* What the task requires
Extract the lines from the start through the line that holds "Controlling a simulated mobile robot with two", both included, omitting all images.

(Robot state and action records)
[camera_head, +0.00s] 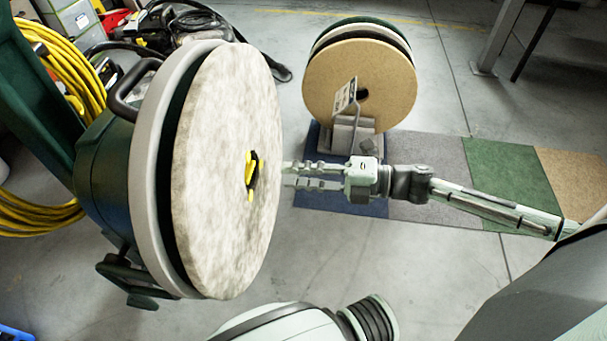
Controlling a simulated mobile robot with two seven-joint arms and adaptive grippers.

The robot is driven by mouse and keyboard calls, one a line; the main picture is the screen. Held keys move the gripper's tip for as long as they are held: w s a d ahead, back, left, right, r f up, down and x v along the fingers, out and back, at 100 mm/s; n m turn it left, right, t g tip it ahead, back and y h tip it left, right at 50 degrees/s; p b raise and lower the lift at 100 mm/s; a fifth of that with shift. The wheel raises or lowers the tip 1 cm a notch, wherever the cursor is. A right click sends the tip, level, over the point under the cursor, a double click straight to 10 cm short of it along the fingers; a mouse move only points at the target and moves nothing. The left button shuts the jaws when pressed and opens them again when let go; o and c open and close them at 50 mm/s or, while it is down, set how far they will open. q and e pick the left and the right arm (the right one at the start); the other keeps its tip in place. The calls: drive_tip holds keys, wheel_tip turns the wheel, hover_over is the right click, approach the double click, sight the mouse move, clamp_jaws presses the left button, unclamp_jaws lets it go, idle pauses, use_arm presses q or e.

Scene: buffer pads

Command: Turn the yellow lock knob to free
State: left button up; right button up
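The yellow lock knob (250,192) sits at the centre of a pale, mottled round pad (215,220). The pad is on the grey-rimmed head of a dark green floor buffer (105,185), which is tipped so that the pad faces right. A dark recess shows around the knob. My right gripper (287,175) comes in from the right, level with the knob. Its two fingers are apart, with nothing seen between them. The fingertips are close to the pad face, just right of the knob. I cannot tell whether they touch it. My left gripper is out of view.
A stand (350,135) holds upright round pads, a tan one (335,85) in front. Coloured mats (495,168) lie on the floor at the right. Yellow hose coils (35,215) and clutter are at the left. Open concrete floor (420,275) lies below the mats.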

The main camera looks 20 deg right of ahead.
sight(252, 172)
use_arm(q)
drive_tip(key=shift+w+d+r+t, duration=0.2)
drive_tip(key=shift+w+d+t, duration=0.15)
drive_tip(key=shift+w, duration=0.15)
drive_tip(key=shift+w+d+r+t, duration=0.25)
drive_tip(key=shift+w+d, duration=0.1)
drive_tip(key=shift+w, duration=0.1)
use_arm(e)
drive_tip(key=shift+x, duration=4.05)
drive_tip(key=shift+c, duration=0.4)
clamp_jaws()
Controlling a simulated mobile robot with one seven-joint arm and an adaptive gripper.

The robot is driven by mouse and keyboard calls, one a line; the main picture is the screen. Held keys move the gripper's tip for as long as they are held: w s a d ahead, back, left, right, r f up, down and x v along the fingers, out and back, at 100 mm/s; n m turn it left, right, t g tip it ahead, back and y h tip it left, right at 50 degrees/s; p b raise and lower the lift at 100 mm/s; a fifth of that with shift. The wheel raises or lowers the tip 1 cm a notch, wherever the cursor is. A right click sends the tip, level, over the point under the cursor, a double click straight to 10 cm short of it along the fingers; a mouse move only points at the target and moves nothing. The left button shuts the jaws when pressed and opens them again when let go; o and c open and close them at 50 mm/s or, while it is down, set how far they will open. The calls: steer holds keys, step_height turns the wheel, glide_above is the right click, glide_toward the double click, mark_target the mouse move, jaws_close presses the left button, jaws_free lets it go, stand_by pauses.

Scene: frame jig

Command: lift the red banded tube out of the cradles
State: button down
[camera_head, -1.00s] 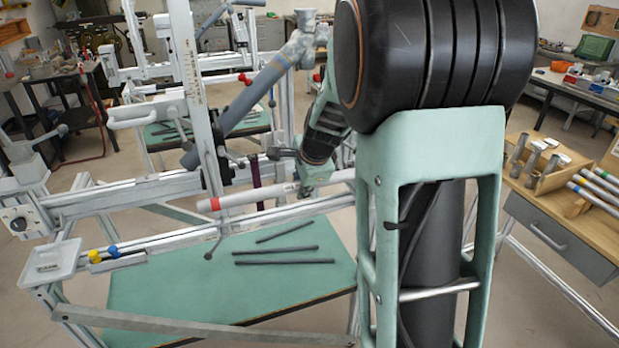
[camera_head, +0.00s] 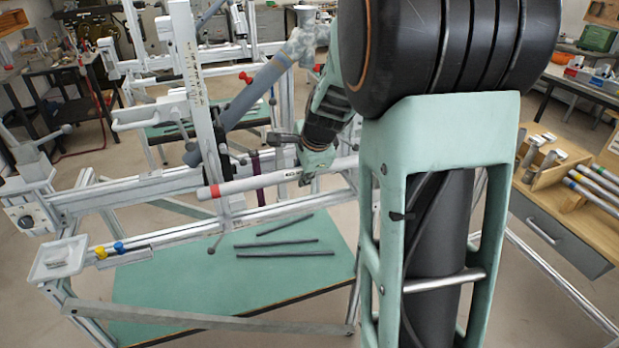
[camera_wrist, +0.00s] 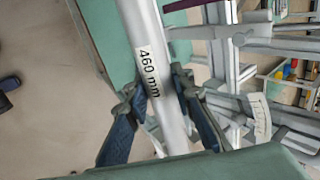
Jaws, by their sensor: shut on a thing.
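The red banded tube (camera_head: 250,184) is a pale silver tube with a red band at its left end. It lies nearly level above the front rail (camera_head: 275,208) of the frame jig, its left end near the upright post. My gripper (camera_head: 312,168) is shut on it toward its right part. In the wrist view the tube (camera_wrist: 165,110) runs between the two fingers of my gripper (camera_wrist: 158,88), and a "460 mm" label shows on it. The cradles cannot be made out clearly, and the tube's right end is hidden behind my arm.
A green board (camera_head: 180,285) with several dark rods (camera_head: 285,245) lies below the rail. The upright post (camera_head: 197,90) and a slanted grey tube (camera_head: 255,95) stand close by on the left. A wooden bench (camera_head: 560,195) with more tubes is at the right.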

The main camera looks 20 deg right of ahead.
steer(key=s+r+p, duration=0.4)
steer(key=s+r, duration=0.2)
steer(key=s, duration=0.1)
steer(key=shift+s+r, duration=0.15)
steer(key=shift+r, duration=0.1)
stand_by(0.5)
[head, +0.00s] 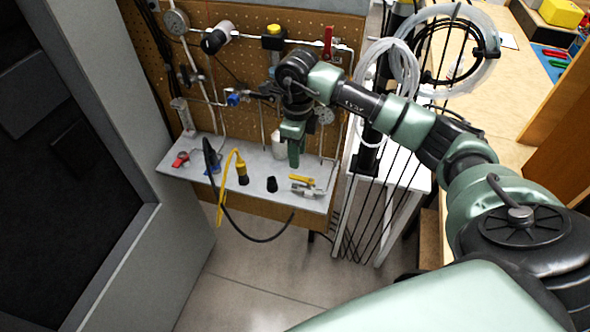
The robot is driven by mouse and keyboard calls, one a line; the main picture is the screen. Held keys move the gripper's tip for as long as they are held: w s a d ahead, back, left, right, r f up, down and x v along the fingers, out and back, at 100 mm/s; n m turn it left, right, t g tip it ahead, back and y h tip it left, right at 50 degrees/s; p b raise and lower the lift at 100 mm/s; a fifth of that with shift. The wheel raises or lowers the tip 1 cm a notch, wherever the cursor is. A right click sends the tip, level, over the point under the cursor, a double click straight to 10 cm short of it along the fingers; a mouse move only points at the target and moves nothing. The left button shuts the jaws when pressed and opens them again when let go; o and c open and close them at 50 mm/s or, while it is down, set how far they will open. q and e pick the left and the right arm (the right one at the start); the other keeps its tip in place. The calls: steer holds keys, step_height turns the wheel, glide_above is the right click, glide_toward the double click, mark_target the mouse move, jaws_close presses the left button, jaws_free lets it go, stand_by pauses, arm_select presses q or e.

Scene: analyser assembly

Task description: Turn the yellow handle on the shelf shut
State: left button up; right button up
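A small valve (307,191) with a yellow handle (301,179) lies at the right end of the grey-white shelf (255,163). The handle looks roughly in line with the metal body, but this is too small to be sure. My right arm reaches in from the right. My right gripper (294,160) points down over the shelf, a little behind and left of the yellow handle, and looks apart from it. Its fingers show as one green block, so I cannot tell whether it is open. My left gripper is not in view.
A pegboard (258,22) with pipes, gauges and valves stands behind the shelf. A red-handled valve (180,159), a blue part (211,165), a yellow connector (242,172) and a black cap (271,184) sit left of the handle. A grey cabinet frame (165,265) stands left. Floor in front is clear.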

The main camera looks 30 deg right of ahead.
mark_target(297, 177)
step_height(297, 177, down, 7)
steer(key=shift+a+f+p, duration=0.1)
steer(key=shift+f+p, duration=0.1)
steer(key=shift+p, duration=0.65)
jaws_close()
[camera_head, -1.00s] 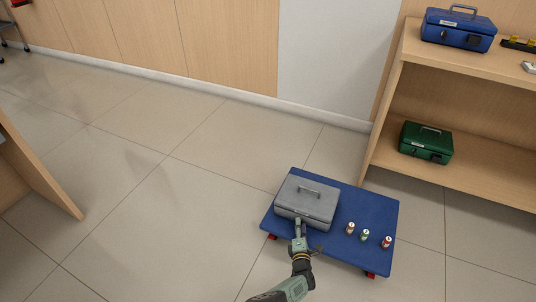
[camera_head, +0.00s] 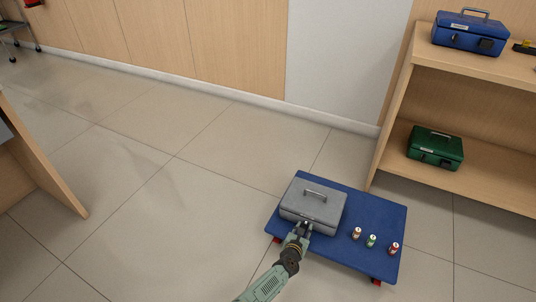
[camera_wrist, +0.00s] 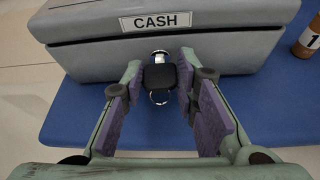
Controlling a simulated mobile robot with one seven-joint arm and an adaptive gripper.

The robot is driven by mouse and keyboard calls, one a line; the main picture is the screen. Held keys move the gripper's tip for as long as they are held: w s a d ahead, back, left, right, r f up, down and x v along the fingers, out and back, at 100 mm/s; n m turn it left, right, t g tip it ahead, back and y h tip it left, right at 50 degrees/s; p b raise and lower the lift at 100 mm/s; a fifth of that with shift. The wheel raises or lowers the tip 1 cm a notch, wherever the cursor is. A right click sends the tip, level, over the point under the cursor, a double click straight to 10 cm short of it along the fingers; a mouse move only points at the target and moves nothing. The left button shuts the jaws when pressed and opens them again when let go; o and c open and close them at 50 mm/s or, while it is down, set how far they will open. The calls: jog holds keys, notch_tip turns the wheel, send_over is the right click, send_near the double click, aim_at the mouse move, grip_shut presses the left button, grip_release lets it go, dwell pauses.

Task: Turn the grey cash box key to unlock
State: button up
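The grey cash box (camera_head: 312,206) sits shut on a blue platform (camera_head: 370,215), its front toward me. In the wrist view the box (camera_wrist: 90,60) carries a CASH label, with its key just below. The key (camera_wrist: 160,78) has a dark square head with silver metal above and below it. My gripper (camera_wrist: 160,68) has one purple-padded finger on each side of the key head, and the fingertips appear to touch its edges. In the head view my gripper (camera_head: 304,229) is at the box's front and hides the key. The lock's inside is hidden.
Several small numbered cylinders (camera_head: 371,240) stand on the platform to the right of the box. A shelf at right holds a blue box (camera_head: 468,33) on top and a green box (camera_head: 435,148) below.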

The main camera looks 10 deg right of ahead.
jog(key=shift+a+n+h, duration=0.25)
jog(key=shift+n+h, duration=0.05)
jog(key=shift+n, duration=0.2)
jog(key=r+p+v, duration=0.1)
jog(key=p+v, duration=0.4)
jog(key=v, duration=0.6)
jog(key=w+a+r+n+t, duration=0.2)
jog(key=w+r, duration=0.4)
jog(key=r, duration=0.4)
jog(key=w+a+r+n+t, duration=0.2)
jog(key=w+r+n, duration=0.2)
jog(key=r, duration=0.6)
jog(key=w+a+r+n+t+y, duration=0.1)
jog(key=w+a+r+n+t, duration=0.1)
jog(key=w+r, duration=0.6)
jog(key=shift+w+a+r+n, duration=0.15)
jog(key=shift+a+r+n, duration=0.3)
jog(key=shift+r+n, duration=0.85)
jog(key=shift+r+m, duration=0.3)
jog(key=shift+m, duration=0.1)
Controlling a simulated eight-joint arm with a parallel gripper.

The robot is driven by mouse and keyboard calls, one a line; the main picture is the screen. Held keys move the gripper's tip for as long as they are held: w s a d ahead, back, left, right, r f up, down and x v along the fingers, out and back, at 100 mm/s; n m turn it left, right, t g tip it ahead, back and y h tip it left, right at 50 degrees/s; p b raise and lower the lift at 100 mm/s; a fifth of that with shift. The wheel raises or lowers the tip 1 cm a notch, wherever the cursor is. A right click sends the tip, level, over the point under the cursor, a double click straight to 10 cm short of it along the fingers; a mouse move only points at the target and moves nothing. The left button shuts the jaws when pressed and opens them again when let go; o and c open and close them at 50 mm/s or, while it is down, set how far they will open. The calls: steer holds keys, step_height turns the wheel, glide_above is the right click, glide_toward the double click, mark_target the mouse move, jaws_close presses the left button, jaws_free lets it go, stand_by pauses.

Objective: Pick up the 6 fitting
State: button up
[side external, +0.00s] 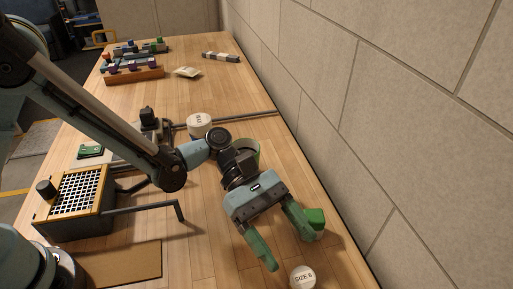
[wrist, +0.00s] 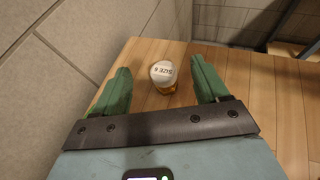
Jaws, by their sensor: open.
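The size 6 fitting (side external: 302,277) has a round white top with "SIZE 6" on it and stands upright on the wooden table near the front edge of the side view. In the wrist view the fitting (wrist: 163,76) shows an orange-yellow body under its white lid, beyond the fingers and in line with the gap between them. My gripper (side external: 294,246) has green fingers spread wide, with nothing between them. It also shows in the wrist view (wrist: 160,87). The fingers are apart from the fitting.
A second white-topped fitting (side external: 199,122) stands farther back. A yellow-edged grid box (side external: 76,195) with a dark bent rod is at left, near a brown mat (side external: 118,264). A block wall (side external: 400,110) runs along the right. Colored blocks on a rack (side external: 134,76) are at the back.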

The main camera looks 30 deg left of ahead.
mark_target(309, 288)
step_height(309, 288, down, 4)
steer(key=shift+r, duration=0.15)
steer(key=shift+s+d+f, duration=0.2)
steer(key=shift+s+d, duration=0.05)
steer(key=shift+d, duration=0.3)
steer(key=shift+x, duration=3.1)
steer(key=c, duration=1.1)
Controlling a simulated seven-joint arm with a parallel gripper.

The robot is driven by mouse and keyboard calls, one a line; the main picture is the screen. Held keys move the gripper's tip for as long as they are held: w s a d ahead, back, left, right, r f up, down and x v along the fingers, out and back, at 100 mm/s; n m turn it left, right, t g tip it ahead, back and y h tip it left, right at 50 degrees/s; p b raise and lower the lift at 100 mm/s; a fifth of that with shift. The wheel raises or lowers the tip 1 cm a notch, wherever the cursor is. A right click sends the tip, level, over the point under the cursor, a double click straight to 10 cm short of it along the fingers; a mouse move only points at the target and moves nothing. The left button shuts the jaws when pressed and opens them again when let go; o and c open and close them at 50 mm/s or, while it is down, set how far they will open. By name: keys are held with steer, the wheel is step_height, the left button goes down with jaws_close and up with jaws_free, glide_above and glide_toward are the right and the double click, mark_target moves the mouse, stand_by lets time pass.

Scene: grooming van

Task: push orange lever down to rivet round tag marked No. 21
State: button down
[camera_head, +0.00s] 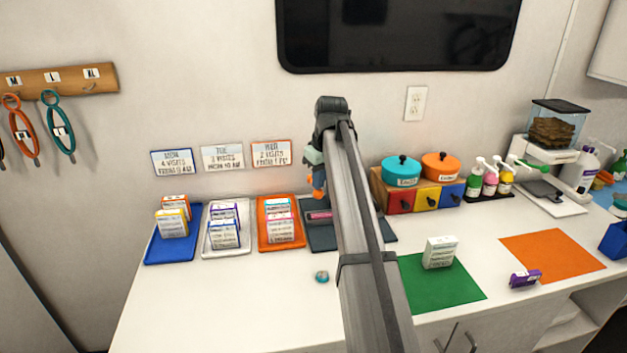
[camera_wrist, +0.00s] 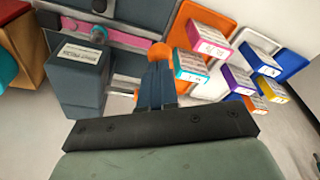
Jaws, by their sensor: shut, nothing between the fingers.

* Full output
[camera_head, +0.00s] 
Controlling a simulated mobile robot with two seven-joint arms and adaptive grippers.

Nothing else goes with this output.